I'll go purist, and say that it's only a game if it has rules, objectives, strategic or tactical decisions, and multiple teams or players which all must follow those same rules, and attempt to reach the same objectives. If there is only one 'player' (A.I. can be players) then it is not a game, it is simply interactive text (using "text" in the broad literary sense). By this definition, Mario Kart is a game, but Super Mario Bros. is not because in the former, Bowser plays by the same rules as all other players, and in the later, he does not.
However, I think it's a bit pedantic, and we can use the word two ways, similar to the word "comics".

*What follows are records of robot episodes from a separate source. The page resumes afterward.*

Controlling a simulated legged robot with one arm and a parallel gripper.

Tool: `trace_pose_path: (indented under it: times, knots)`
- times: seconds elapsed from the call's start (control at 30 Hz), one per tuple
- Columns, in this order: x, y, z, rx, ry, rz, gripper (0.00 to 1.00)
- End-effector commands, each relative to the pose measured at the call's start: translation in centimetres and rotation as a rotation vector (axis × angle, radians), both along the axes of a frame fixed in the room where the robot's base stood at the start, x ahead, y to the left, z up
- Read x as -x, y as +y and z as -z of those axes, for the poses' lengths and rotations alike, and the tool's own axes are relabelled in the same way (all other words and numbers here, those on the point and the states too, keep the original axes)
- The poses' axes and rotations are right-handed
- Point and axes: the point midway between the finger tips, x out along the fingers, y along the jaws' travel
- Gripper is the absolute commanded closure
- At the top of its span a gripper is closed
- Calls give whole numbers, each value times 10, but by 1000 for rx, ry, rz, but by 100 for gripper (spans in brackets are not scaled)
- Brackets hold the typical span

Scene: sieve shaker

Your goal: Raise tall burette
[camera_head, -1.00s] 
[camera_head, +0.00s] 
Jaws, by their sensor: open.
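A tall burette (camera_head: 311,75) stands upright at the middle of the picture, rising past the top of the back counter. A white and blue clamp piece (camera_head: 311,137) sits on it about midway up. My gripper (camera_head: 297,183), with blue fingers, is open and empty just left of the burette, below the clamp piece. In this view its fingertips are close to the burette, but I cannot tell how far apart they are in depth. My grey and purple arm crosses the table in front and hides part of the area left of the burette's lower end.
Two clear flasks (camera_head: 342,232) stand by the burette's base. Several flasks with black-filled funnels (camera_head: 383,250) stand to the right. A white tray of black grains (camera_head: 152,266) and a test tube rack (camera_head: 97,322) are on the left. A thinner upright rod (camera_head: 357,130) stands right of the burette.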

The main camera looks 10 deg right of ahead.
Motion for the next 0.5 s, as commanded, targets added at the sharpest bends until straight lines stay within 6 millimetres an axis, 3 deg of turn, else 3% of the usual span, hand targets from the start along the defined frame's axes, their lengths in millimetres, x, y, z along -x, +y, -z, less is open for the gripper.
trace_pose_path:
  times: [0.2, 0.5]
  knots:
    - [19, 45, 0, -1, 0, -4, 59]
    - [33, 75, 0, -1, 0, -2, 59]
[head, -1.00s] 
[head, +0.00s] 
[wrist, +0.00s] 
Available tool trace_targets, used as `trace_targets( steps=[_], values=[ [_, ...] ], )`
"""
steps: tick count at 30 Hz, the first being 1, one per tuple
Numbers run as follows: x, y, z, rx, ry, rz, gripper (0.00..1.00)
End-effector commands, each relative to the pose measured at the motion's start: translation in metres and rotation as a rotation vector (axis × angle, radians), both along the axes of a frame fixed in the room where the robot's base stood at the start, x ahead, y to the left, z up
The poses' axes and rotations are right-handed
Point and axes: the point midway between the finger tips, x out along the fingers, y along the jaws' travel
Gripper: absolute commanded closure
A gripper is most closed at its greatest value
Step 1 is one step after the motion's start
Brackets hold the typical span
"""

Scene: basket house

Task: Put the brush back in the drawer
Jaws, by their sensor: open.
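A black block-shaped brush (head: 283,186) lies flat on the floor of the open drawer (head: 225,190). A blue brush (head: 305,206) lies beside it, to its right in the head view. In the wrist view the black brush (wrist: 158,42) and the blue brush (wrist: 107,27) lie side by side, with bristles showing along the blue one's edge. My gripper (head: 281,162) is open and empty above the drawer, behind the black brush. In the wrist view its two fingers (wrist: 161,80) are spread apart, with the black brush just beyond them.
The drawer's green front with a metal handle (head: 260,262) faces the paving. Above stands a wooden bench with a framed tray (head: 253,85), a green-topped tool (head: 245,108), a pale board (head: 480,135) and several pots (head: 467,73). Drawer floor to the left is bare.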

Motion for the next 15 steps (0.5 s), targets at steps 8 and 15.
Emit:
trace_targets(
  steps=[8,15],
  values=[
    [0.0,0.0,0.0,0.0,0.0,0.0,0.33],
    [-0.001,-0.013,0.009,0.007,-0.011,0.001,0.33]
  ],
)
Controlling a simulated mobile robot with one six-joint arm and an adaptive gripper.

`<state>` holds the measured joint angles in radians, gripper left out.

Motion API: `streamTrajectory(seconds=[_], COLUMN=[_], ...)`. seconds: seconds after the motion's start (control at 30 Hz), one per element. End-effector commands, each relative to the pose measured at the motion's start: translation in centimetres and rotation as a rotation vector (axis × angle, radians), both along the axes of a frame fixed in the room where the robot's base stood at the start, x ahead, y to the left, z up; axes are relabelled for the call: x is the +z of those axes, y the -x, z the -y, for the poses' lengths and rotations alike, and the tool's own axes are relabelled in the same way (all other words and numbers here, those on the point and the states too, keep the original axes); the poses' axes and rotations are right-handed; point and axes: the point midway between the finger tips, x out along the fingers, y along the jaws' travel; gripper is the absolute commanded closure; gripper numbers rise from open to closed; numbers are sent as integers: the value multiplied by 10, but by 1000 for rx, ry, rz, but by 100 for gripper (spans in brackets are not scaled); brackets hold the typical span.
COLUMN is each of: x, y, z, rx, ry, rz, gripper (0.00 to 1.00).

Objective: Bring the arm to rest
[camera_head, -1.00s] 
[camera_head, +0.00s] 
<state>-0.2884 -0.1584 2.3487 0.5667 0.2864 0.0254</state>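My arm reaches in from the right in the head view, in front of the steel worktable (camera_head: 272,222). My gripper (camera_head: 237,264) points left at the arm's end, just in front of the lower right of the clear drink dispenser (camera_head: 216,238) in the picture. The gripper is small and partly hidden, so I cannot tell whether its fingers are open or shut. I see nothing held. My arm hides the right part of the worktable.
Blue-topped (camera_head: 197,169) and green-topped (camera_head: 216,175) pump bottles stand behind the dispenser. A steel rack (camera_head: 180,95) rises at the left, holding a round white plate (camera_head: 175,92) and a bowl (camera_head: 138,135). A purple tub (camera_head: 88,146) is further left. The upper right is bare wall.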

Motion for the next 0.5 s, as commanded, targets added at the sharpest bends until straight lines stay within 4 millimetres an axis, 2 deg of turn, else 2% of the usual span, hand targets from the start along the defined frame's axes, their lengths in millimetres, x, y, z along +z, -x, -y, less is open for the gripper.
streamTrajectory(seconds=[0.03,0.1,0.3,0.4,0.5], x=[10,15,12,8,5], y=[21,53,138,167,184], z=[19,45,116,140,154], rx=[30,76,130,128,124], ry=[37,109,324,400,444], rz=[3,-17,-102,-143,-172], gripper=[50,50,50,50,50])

We use the word "comics" very loosely to define all manner of types of text, but technically, the term only really refers to books full of graphical jokes, of a sort which are very rarely published anymore. Most of what we typically call "comics" is actually more accurately called "Sequential art narrative", but this is really an academic term.
As a literature professor, I am careful to use terms like "Sequential art narrative" and "Interactive narrative" instead of "comic" or "game" when we study these works because it's an academic setting, and one should strive to be accurate in the classroom (in fact, I make distinctions among "interactive art", "interactive verse", and "interactive narrative" - plus all of those with and without the word "digital" - in my classroom), but when I talk to my friends about what I've been filling my leisure time with on the weekends, I talk about "comics" and "games" because that's the expected language, and using the more accurate language would be pedantic in that setting.
Is it important to know the technical difference among all these terms? I think so. Should we be attacking or even correcting others when they use them incorrectly? Probably not outside of a classroom or other discussion in which the distinction is important to the topic at hand.